YOUR TASK — Repeat every line below exactly as it reads.

begin

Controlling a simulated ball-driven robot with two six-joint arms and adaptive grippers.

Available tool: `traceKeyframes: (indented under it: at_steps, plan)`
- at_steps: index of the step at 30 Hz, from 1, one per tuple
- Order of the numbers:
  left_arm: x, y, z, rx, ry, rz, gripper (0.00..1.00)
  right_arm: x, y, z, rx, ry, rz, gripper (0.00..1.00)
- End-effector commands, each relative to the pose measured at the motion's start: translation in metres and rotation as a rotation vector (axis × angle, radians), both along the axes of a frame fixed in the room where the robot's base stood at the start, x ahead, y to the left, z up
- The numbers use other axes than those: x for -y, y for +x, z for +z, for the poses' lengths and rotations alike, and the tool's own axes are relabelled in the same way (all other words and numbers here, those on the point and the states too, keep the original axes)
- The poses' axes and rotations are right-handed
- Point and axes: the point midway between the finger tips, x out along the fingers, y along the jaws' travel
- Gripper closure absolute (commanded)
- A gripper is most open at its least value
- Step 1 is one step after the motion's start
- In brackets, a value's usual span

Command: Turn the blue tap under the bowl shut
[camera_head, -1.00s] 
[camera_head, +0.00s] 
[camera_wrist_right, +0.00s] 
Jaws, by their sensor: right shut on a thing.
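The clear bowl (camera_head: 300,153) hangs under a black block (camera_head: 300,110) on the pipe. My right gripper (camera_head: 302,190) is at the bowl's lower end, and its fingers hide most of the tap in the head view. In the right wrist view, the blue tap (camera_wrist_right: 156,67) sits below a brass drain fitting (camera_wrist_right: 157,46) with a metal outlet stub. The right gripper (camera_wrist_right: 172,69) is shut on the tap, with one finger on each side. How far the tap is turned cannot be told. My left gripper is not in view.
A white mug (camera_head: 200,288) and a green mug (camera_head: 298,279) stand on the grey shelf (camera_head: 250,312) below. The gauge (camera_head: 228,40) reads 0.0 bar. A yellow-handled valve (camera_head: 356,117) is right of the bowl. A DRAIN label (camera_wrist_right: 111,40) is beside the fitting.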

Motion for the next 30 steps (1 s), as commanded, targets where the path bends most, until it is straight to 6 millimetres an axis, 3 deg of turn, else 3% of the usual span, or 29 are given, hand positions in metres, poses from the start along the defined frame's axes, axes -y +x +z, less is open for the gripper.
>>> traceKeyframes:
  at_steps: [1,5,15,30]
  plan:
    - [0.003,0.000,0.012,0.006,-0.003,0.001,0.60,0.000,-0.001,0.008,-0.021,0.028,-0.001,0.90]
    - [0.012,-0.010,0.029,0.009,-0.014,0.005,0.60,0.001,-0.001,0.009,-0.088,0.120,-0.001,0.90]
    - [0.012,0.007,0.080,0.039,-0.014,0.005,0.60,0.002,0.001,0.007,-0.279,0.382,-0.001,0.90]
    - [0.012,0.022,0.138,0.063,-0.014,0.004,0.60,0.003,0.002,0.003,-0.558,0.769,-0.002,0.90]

end

RESPONSE TO THE EXERCISE —
Controlling a simulated ball-driven robot with two six-joint arms and adaptive grippers.

Available tool: `traceKeyframes: (indented under it: at_steps, plan)`
- at_steps: index of the step at 30 Hz, from 1, one per tuple
- Order of the numbers:
  left_arm: x, y, z, rx, ry, rz, gripper (0.00..1.00)
  right_arm: x, y, z, rx, ry, rz, gripper (0.00..1.00)
- End-effector commands, each relative to the pose measured at the motion's start: translation in metres and rotation as a rotation vector (axis × angle, radians), both along the axes of a frame fixed in the room where the robot's base stood at the start, x ahead, y to the left, z up
- The numbers use other axes than those: x for -y, y for +x, z for +z, for the poses' lengths and rotations alike, and the tool's own axes are relabelled in the same way (all other words and numbers here, those on the point and the states too, keep the original axes)
- The poses' axes and rotations are right-handed
- Point and axes: the point midway between the finger tips, x out along the fingers, y along the jaws' travel
- Gripper closure absolute (commanded)
- A gripper is most open at its least value
- Step 1 is one step after the motion's start
- In brackets, a value's usual span

Command: Turn the blue tap under the bowl shut
[camera_head, -1.00s] 
[camera_head, +0.00s] 
[camera_wrist_right, +0.00s] 
Jaws, by their sensor: right shut on a thing.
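The clear bowl (camera_head: 300,153) hangs under a black block (camera_head: 300,110) on the pipe. My right gripper (camera_head: 302,190) is at the bowl's lower end, and its fingers hide most of the tap in the head view. In the right wrist view, the blue tap (camera_wrist_right: 156,67) sits below a brass drain fitting (camera_wrist_right: 157,46) with a metal outlet stub. The right gripper (camera_wrist_right: 172,69) is shut on the tap, with one finger on each side. How far the tap is turned cannot be told. My left gripper is not in view.
A white mug (camera_head: 200,288) and a green mug (camera_head: 298,279) stand on the grey shelf (camera_head: 250,312) below. The gauge (camera_head: 228,40) reads 0.0 bar. A yellow-handled valve (camera_head: 356,117) is right of the bowl. A DRAIN label (camera_wrist_right: 111,40) is beside the fitting.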

Motion for the next 30 steps (1 s), as commanded, targets where the path bends most, until it is straight to 6 millimetres an axis, 3 deg of turn, else 3% of the usual span, or 29 are given, hand positions in metres, poses from the start along the defined frame's axes, axes -y +x +z, less is open for the gripper.
>>> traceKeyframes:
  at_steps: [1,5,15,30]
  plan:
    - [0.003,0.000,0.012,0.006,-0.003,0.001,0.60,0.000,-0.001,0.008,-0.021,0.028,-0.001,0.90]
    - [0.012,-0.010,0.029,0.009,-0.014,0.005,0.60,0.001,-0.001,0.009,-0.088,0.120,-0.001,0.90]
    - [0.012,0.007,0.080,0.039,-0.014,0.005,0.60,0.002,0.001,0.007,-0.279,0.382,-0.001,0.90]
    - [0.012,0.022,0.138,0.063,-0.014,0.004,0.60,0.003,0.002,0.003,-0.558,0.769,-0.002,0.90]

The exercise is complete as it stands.